What if in 200 AD an enlightened tribal chief–say in present day Estonia–discovered a miraculous set of practices and beliefs which uniformly raised the spiritual level of all those who practiced them to great heights?  What if this great tradition reigned ascendant for 250 years until everyone in that tribe was slaughtered by a competing set of babblers?

There would be no record.  No stupas or temples.  No written record.  Nothing.  All this despite that fact that this was, in fact, “high culture” by what I would consider the only rational standard.

What if Indian culture in North America 1,000 years ago was suffused with the most brilliant, subtle, and effective spiritual beliefs and practices, but only among the nomads?  We would have no way to know.

How much of history is unwritten?  Can we not assume most of it?

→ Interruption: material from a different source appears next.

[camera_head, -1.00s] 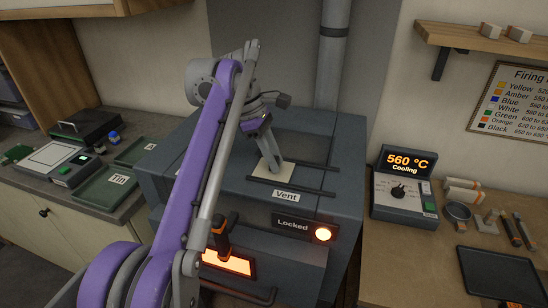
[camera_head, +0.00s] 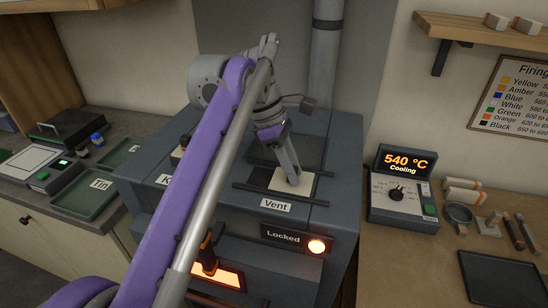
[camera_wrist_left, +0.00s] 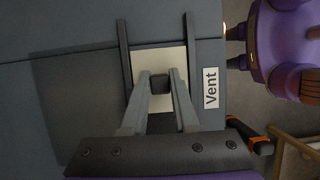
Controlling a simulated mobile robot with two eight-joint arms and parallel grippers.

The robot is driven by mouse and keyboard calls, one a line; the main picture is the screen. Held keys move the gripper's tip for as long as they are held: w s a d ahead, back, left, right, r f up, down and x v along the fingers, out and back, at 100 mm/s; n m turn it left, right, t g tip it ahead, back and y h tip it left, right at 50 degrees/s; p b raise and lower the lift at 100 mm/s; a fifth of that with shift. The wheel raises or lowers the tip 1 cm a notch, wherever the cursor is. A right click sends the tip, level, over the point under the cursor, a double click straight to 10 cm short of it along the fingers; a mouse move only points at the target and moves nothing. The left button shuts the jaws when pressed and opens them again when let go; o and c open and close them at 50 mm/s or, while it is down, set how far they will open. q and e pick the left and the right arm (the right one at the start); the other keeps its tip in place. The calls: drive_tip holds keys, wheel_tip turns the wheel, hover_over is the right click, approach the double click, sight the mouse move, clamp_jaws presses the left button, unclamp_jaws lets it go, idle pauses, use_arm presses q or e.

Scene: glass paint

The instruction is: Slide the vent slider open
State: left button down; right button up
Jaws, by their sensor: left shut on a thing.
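The vent slider is a cream plate (camera_head: 278,182) between two dark rails on top of the grey kiln, behind the "Vent" label (camera_head: 276,205). My left gripper (camera_head: 293,181) comes down onto it from above. In the left wrist view my gripper (camera_wrist_left: 160,82) is shut on the slider's small dark square knob (camera_wrist_left: 159,85), one finger on each side. The cream plate (camera_wrist_left: 147,61) shows around the fingertips there. The plate sits toward the right part of the rails in the head view. My right gripper is not in view.
A control box (camera_head: 402,200) reading 540 °C Cooling stands to the right. A flue pipe (camera_head: 326,60) rises behind. Green trays lie at the left.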

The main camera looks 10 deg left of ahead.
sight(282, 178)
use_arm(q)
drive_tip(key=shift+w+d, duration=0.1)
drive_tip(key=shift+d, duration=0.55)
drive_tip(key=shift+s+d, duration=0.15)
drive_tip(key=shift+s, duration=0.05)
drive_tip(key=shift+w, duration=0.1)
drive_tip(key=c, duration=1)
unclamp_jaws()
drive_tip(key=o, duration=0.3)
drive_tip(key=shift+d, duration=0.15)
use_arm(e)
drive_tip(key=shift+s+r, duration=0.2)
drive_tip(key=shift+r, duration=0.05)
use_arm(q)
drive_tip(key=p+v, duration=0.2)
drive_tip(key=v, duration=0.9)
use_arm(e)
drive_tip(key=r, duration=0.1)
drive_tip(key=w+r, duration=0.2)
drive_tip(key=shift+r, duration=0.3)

As a general rule, what is called “high culture” by historians is nearly exactly synonymous with a culture which was militarily aggressive, successful, and ruled in an hierarchical fashion by a ruling elite, whose very existence is to my way of thinking antithetical to genuine spirituality.  No good person wants to rule or direct the activities of anyone else.  It is antithetical to personal growth, to spiritual growth, to coming closer to what I might term the great Generative Spirit.

Goodness is personal gradualism.  That may be a definition I want to retain.

To the extent I have a distinctive talent, I think it is being able to view large subjects with new eyes.  I feel very little emotional connection to Zen, so I will not call it Beginner’s Mind, but perhaps an open mind will work.  It is so very hard and so very unusual to see what is in front of you without first and only seeing it through the eyes of those who have come before and told you what to see, and how to see it, and implicitly threatened you with social exclusion for failing to comply.

I suppose that is my other talent: I really don’t care about the opinions of others.  I have Kiplings “If” on the wall of my bathroom, where I see it every morning, and I really do think I can listen to the opinions of others, but still go my own way.

I wish there were more like me.  What an interesting and genuinely diverse world it would be if everyone took the task of seeing as a matter of great importance, and a matter of personal not social responsibility.

Our great nation is being destroyed before our very eyes, and the masses seem to be preoccupied with boating and barbecues. But thus it has been before, many, many times.  There is nothing new under the sun.

I will offer a ludicrous and absurd idea I have of myself–of my personal craziness:  I feel I have been on this Earth many times, trying to do good, but this is the last time.  All patience must have an end.

Will we be spiritual beings or animals?  Will life or the machine prevail?  The question remains open.